【稲毛散策②】埋め立てられた稲毛海岸を思い出させる軍艦、大正11年創業の海の家の現在とは…

【稲毛散策②】埋め立てられた稲毛海岸を思い出させる軍艦、大正11年創業の海の家の現在とは…

かつては海水浴場として都内からも多くの人が訪れた千葉県「稲毛」。京成稲毛駅の裏には、大人向けの映画館や、飲み屋が広がっていた通りや、療養地として多くの文豪が訪れた旅館など、様々な見所がある。
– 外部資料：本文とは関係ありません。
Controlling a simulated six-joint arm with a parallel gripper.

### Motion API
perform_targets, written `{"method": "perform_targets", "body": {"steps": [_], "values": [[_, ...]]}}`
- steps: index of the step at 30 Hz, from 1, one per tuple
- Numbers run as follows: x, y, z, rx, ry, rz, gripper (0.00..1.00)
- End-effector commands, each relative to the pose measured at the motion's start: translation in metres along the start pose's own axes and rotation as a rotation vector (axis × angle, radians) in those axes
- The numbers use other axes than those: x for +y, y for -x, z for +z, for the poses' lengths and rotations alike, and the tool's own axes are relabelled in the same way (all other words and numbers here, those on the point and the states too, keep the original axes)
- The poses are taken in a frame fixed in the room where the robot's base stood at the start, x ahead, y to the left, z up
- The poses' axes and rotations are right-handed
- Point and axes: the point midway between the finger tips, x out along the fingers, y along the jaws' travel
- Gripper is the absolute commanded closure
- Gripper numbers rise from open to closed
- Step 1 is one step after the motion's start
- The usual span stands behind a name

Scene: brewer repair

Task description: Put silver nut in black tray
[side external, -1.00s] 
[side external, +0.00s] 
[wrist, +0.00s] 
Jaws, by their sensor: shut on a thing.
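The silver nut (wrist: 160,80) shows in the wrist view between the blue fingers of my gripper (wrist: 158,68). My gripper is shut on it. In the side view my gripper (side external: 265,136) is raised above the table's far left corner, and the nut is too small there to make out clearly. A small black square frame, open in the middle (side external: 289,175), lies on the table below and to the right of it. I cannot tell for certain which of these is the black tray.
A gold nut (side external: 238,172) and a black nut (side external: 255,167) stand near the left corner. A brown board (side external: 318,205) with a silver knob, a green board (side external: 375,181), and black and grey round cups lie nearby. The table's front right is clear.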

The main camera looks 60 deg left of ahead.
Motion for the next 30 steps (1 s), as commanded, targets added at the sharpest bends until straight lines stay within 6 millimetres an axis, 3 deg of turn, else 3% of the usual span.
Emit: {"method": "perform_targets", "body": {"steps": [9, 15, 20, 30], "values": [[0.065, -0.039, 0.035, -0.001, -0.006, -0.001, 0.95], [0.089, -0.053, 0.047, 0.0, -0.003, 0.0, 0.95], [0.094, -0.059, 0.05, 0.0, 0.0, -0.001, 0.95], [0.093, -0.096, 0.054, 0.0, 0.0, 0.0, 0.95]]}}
【稲毛散策①】千葉・稲毛浅間神社周辺「京成稲毛うら通り」映画館もあった賑わい

しかし、まだまだ稲毛の魅力は尽きない。かつての海岸線を感じることができるスポットを散策しながら、海の街の雰囲気を感じてみてはいかがでしょうか。
第一期埋立によってできた稲毛海岸のイラストMAP↓

かつての稲毛海岸イラストMAP

 

埋め立てられた稲毛の海

現在も、稲毛海岸には稲毛海浜公園プールがあり、観光客で賑わっているが、かつての海岸線はもっと内陸にあった。現在の稲毛浅間神社まで海で、約2,7キロも移動していることになる。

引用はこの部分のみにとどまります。